- WHAT THE TASK ASKS:
Pictures stay out of the copy; set down each line of the listing below exactly.

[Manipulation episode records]

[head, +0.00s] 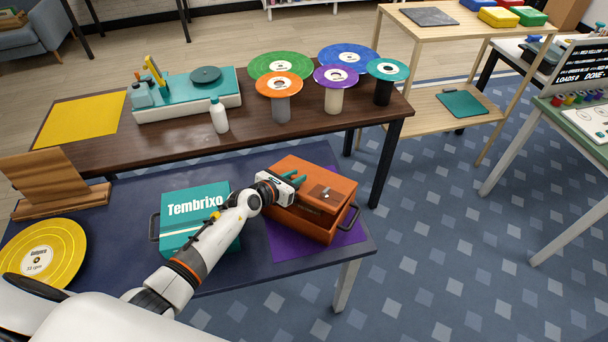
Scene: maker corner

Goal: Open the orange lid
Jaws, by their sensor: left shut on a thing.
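The orange box (305,226) stands on a purple mat at the right end of the near dark blue table. Its orange lid (336,183) is on top, with a small metal latch or fitting (326,193). A dark strip shows below the lid's near edge; I cannot tell how far the lid is raised. My left gripper (298,181), with teal fingers, reaches in from the left over the box top and is shut on the lid. The gripper and wrist hide part of the box's left side. My right gripper is not in view.
A teal Tembrixo box (180,240) stands left of the orange box, partly behind my left arm. A purple mat (285,246) lies under the orange box. A yellow record (55,252) and wooden stand (60,190) are at left. Record stands and a white bottle (219,116) occupy the brown table behind.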

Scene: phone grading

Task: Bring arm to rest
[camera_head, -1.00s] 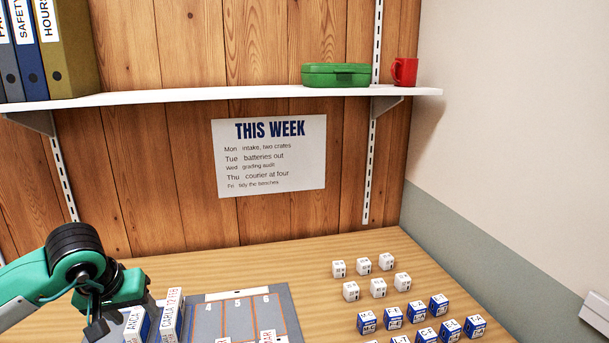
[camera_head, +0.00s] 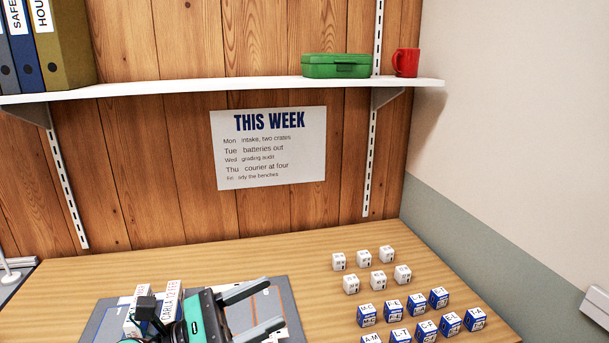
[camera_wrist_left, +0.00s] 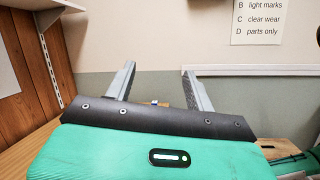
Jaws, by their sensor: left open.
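My left gripper (camera_head: 262,308) is open and empty in the head view, above the grey mat (camera_head: 284,291), with its fingers pointing right. In the left wrist view its two fingers (camera_wrist_left: 157,88) stand apart with nothing held between them. Its arm hides part of the mat. Two white boxes with printed names (camera_head: 172,299) stand on the mat just left of and behind the gripper. My right gripper is not in view.
Several small white boxes (camera_head: 378,280) and blue-and-white boxes (camera_head: 397,336) stand in rows on the wooden table (camera_head: 300,255) at right. A shelf (camera_head: 230,93) above holds binders (camera_head: 62,45), a green case (camera_head: 336,66) and a red mug (camera_head: 405,62).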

- RESULT:
[head, +0.00s] 
Scene: maker corner

Goal: Open the orange lid
Jaws, by their sensor: left shut on a thing.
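The orange box (305,226) stands on a purple mat at the right end of the near dark blue table. Its orange lid (336,183) is on top, with a small metal latch or fitting (326,193). A dark strip shows below the lid's near edge; I cannot tell how far the lid is raised. My left gripper (298,181), with teal fingers, reaches in from the left over the box top and is shut on the lid. The gripper and wrist hide part of the box's left side. My right gripper is not in view.
A teal Tembrixo box (180,240) stands left of the orange box, partly behind my left arm. A purple mat (285,246) lies under the orange box. A yellow record (55,252) and wooden stand (60,190) are at left. Record stands and a white bottle (219,116) occupy the brown table behind.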

Scene: phone grading

Task: Bring arm to rest
[camera_head, -1.00s] 
[camera_head, +0.00s] 
[camera_wrist_left, +0.00s] 
Jaws, by their sensor: left open.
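My left gripper (camera_head: 262,308) is open and empty in the head view, above the grey mat (camera_head: 284,291), with its fingers pointing right. In the left wrist view its two fingers (camera_wrist_left: 157,88) stand apart with nothing held between them. Its arm hides part of the mat. Two white boxes with printed names (camera_head: 172,299) stand on the mat just left of and behind the gripper. My right gripper is not in view.
Several small white boxes (camera_head: 378,280) and blue-and-white boxes (camera_head: 397,336) stand in rows on the wooden table (camera_head: 300,255) at right. A shelf (camera_head: 230,93) above holds binders (camera_head: 62,45), a green case (camera_head: 336,66) and a red mug (camera_head: 405,62).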

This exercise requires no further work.